Wiki Cluster
Parkour Champions Controls & Keybinds (PC)
A fast, repeatable cheat sheet for Parkour Champions [BETA] by Studio 8K. Includes the commonly listed keybinds and practical tips for chaining actions smoothly.
Quick Links
Style Ability Keys (Q / V / T) In Action

Scope Note (What This Page Covers)
This is a PC-focused cheat sheet. Controls can change as the game updates, and different platforms may show different UI prompts.
The keybind list below is based on commonly referenced third-party wiki controls tables and is intended as a quick starting point. If your in-game UI differs, trust the in-game prompts first.
Why Controls Matter More Than Rarity
In a parkour and racing game, your controls are your performance ceiling. It doesn’t matter how strong a kit looks on paper if your hands can’t trigger movement actions cleanly under pressure.
Most beginners feel slow because their inputs are inconsistent. They hesitate on jump timing, they press slide too late, or they swing their camera too aggressively at a wall. These are control problems, not “meta” problems.
If you want to improve fast, treat this page as a practice checklist. Don’t just memorize keys—attach each key to a single purpose in a movement chain.
PC Controls Cheat Sheet (Commonly Listed)
Movement: W / A / S / D
Jump: Space
Vault: Space (when close to a vaultable obstacle)
Swing: E (near a pole or interactable swing point)
Dive: Left Control (in the air)
Slide: Left Control (on the ground)
Wall Run: Space (near a wall when approaching with the right angle)
Style Ability 1: Q
Style Ability 2: V
Style Ability 3: T
Action Meanings (How Each Input Fits a Run)
Move (W/A/S/D) is obvious, but the important detail is direction management. Many players lose speed not because they lack sprint, but because they take turns too tightly and collide with geometry. Smooth direction changes keep momentum alive.
Jump (Space) is your default tempo tool. In a momentum-based game, jump timing controls whether you land cleanly and keep speed or land awkwardly and bleed speed. Use jump as a rhythm marker: press it with a consistent cadence rather than reacting late.

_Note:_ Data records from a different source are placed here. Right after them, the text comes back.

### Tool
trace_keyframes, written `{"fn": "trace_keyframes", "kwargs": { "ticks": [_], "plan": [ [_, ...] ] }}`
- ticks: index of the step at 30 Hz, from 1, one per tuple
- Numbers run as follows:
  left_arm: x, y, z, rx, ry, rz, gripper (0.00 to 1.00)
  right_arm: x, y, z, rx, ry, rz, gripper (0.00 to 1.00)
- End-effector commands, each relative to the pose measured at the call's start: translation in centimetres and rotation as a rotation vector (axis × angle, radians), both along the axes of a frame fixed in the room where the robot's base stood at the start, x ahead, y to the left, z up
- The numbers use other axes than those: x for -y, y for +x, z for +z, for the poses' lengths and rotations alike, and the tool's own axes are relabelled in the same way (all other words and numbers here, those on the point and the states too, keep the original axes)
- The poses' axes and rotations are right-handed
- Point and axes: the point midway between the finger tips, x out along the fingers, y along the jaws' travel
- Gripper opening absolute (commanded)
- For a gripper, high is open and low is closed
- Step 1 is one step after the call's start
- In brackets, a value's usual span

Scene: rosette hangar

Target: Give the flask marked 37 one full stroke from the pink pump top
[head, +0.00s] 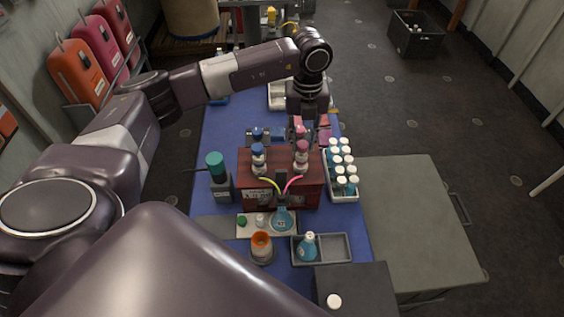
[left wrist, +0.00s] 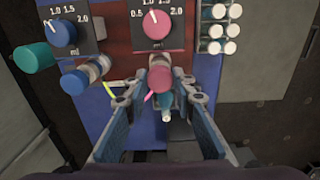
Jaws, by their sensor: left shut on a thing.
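The pink pump top (head: 302,146) stands on the right of the red-brown box (head: 247,168); a blue pump top (head: 258,149) stands on its left. My left gripper (head: 301,128) is at the pink pump top, its fingers on both sides of it in the left wrist view (left wrist: 158,96), shut on it. A blue flask (head: 282,221) stands in front of the box below the yellow and pink spouts. A second blue flask (head: 307,246) stands in a grey tray (head: 337,248). I cannot read either flask's number. My right gripper is not in view.
Behind the pumps are a blue dial (left wrist: 63,32) and a pink dial (left wrist: 154,30). White-capped bottles (head: 342,170) fill a tray on the right. A teal-topped device (head: 215,168) stands left of the box; an orange-rimmed cup (head: 261,244) stands in front.

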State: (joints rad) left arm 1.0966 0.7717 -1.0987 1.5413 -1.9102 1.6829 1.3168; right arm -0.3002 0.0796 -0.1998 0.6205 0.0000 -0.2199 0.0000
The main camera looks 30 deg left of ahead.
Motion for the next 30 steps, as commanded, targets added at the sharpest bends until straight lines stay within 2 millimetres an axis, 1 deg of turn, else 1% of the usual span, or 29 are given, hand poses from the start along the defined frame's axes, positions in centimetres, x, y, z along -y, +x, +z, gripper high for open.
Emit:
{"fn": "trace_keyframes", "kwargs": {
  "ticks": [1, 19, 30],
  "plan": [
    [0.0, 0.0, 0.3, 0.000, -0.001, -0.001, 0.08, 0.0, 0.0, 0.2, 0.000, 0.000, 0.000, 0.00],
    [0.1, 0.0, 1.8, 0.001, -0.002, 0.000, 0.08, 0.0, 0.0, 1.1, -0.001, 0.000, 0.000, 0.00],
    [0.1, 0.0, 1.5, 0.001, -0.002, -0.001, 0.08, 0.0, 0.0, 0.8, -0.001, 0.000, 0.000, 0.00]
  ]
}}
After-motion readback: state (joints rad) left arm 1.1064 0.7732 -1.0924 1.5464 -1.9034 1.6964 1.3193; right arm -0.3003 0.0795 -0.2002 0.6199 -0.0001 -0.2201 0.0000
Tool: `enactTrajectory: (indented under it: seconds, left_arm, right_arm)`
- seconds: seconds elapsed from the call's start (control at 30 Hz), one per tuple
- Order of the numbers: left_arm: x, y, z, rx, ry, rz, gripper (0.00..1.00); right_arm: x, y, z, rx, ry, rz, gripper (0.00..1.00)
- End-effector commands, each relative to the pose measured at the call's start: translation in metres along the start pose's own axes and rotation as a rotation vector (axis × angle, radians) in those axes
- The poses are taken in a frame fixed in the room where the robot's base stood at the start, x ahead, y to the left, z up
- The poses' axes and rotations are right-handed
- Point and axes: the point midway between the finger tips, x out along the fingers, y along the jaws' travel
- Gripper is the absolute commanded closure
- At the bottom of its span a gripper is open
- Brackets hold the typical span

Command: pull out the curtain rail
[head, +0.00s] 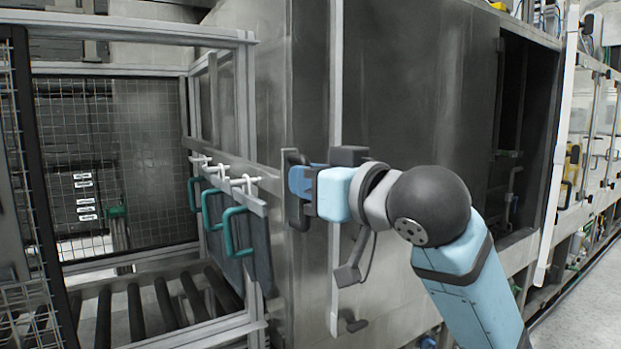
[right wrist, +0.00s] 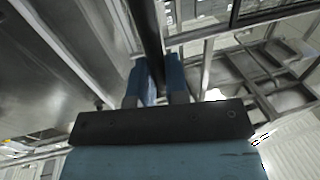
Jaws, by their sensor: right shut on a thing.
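A grey metal rail (head: 232,164) runs along the open side of the machine frame, with white hooks and dark panels with teal handles (head: 236,232) by it. A black upright handle (head: 297,214) stands at its near end, by the steel wall. My right gripper (head: 302,181) is at this handle, its blue fingers shut on it. In the right wrist view the fingers (right wrist: 158,75) are on either side of the dark handle bar (right wrist: 148,28). The gripper hides part of the handle in the head view. My left gripper is not in view.
A roller conveyor (head: 165,305) lies inside the frame at lower left, with a wire mesh guard (head: 105,150) behind it. The large steel wall (head: 430,75) stands behind my right arm. Open floor (head: 590,260) shows at far right.

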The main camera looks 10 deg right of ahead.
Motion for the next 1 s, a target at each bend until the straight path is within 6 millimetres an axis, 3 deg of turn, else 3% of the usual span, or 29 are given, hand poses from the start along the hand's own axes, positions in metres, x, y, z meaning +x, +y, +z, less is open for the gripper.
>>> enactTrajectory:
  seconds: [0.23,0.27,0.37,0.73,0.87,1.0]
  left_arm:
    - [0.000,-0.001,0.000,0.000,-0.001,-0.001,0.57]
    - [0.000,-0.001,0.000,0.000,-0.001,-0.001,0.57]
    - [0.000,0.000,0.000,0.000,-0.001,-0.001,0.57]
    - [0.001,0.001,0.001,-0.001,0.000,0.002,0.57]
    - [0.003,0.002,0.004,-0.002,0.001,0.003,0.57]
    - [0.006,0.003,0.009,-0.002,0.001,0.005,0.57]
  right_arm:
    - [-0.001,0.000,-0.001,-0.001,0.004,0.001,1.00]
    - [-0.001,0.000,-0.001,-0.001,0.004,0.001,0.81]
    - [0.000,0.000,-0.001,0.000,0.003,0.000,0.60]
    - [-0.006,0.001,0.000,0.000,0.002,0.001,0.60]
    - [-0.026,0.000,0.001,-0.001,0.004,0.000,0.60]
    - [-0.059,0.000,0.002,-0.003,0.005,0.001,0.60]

Slide/Dive (Left Control) is often two actions under one key depending on context (ground vs air). That means it’s easy to misfire. If you press it while slightly airborne, you might dive when you intended to slide. Beginners should practice pressing Left Control only after feeling the landing, then gradually speed up as timing improves.
Wall Run (Space near a wall) is an angle skill. You don’t wall run by “touching a wall”; you wall run by approaching a wall with a stable trajectory. If you approach with a sharp camera snap, you are more likely to collide or lose speed.
Vault (Space near an obstacle) is about not wasting vertical movement. Vaulting can keep flow where a hard jump would stall you. Your job is to recognize which obstacles want a vault rather than a big jump.
Swing (E) is commonly used for interactable movement points. Swinging is strong when it preserves momentum and gives you a clean line into your next action. It’s weak when you swing without a plan and land facing a bad direction.
Style keys (Q/V/T) are your ability slots. Treat them like “commitment buttons”: use them to solve specific movement problems (gap, height, recovery, direction change) rather than pressing them whenever they’re off cooldown.
Practice Drills (10 Minutes, No Guesswork)
- Drill 1 (Jump Rhythm): Run forward and jump every time your character hits a repeating ground pattern. Keep the camera steady and focus on consistent timing.
- Drill 2 (Slide Timing): Run, jump, and press Left Control only after landing. Repeat until you never dive by accident.
- Drill 3 (Wall Run Entry): Approach a wall with a gentle angle and attempt wall run. If you collide, widen your approach angle and reduce camera snapping.
- Drill 4 (Swing Planning): Find a swing point. Practice swinging and landing facing your next direction. Don’t swing again until you can land cleanly three times in a row.
- Drill 5 (Ability Discipline): During a short route, allow yourself to use only one Style key (Q or V or T). The goal is to learn when an ability is truly useful rather than using everything automatically.
Common Input Mistakes (And What To Do Instead)
- ✓Mistake: Sliding too early and killing speed. Fix: slide after landing and only when it helps your line or clears an obstacle.
- ✓Mistake: Turning the camera sharply into a wall run. Fix: approach with a smooth arc and keep camera movement minimal.
- ✓Mistake: Using Style keys as spam. Fix: assign each key a purpose (gap, height, recovery) and only press when that purpose appears.
- ✓Mistake: Jumping randomly to “feel faster.” Fix: jump with intention—use it to maintain rhythm and clean landings.
- ✓Mistake: Learning routes without learning transitions. Fix: practice the two seconds before and after each obstacle, not just the obstacle.